Routt County officials are preparing for an early and potentially severe fire season.
Although the Front Range likely will see the most severe fire season because of extreme dryness, Northwest Colorado also is in danger. The area is dry and is facing long-term drought conditions and beetle epidemics, which mean more dead trees and more fuel, said Routt County Emergency Manager Chuck Vale.
"We didn't have enough snow; in the snow we didn't have enough water. It's melting off 30 days early, plus (there's) a long-term drought component," Vale said. "It's certainly setting us up statewide for some concern."

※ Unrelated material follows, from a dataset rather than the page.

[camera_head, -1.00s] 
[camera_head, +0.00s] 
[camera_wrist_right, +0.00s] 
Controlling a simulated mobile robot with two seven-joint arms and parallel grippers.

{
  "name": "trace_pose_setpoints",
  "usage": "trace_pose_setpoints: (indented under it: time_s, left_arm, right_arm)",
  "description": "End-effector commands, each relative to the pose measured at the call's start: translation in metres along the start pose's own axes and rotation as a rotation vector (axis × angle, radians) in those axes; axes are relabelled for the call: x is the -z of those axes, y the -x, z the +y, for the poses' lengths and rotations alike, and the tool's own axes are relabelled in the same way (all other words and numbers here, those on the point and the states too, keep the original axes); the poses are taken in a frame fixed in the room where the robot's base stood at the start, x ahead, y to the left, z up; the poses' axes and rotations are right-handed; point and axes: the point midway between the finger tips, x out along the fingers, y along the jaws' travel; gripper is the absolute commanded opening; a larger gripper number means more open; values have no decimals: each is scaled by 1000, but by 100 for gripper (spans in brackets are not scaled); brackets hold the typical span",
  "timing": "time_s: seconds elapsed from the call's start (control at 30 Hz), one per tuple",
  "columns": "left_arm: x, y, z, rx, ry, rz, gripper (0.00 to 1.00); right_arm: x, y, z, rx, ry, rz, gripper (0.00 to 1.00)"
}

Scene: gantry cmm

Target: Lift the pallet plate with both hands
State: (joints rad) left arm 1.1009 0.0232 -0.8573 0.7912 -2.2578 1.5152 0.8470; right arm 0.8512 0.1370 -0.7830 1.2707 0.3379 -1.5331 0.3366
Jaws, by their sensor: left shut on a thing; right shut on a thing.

Vale met with officials in Routt, Moffat, Grand, Rio Blanco and Jackson counties via a teleconference Tuesday morning. The purpose of the call was to talk about conditions in the area, when fire restrictions could be put in place and changes that had been made since the end of last summer.
Last year, outdoor fire restrictions were put in place July 21, and in 2002 they were put in place in mid-June. Restrictions could be agreed on earlier this year, Vale said.
Concerns for catastrophic fires come mostly in mid-June and July, when there are hot days, dry weather and the risk of lightning, he said.
But that does not mean residents should be careless with their spring burns, especially when wind is a factor, Vale said.
The 2002 fire season is fresh on the minds of officials and residents. During that summer, about 40,000 acres burned because of three big fires in the Routt National Forest, with an additional 20,000 acres or so that burned in the Flat Tops Wilderness Area, said Kent Foster, central zone fire management officer for the Northwest Colorado Fire Management Unit.
Those numbers do not include fires on private lands.
Although it is difficult to predict what the season will be like, Foster said it seemed eerily similar to 2002.
"This feels a lot like 2002, and in some cases, it's earlier than 2002," he said. "We're trying to get ready for even more activity. ... It could be very, very busy."
The county is finishing up its preparations for the season, Vale said. This year's fire management plan is scheduled for approval today, and there is a refresher training course this weekend.
"Could we respond to a fire today? The answer is yes, the fire districts are prepared to respond," Vale said.
But the hope for this season is that wildfires, especially those sparked by lightning, stay away from residential areas.
"My concern is if we have the same kind of catastrophic fires that we had in 2002, if those were around the subdivided areas, imagine the concern," Vale said.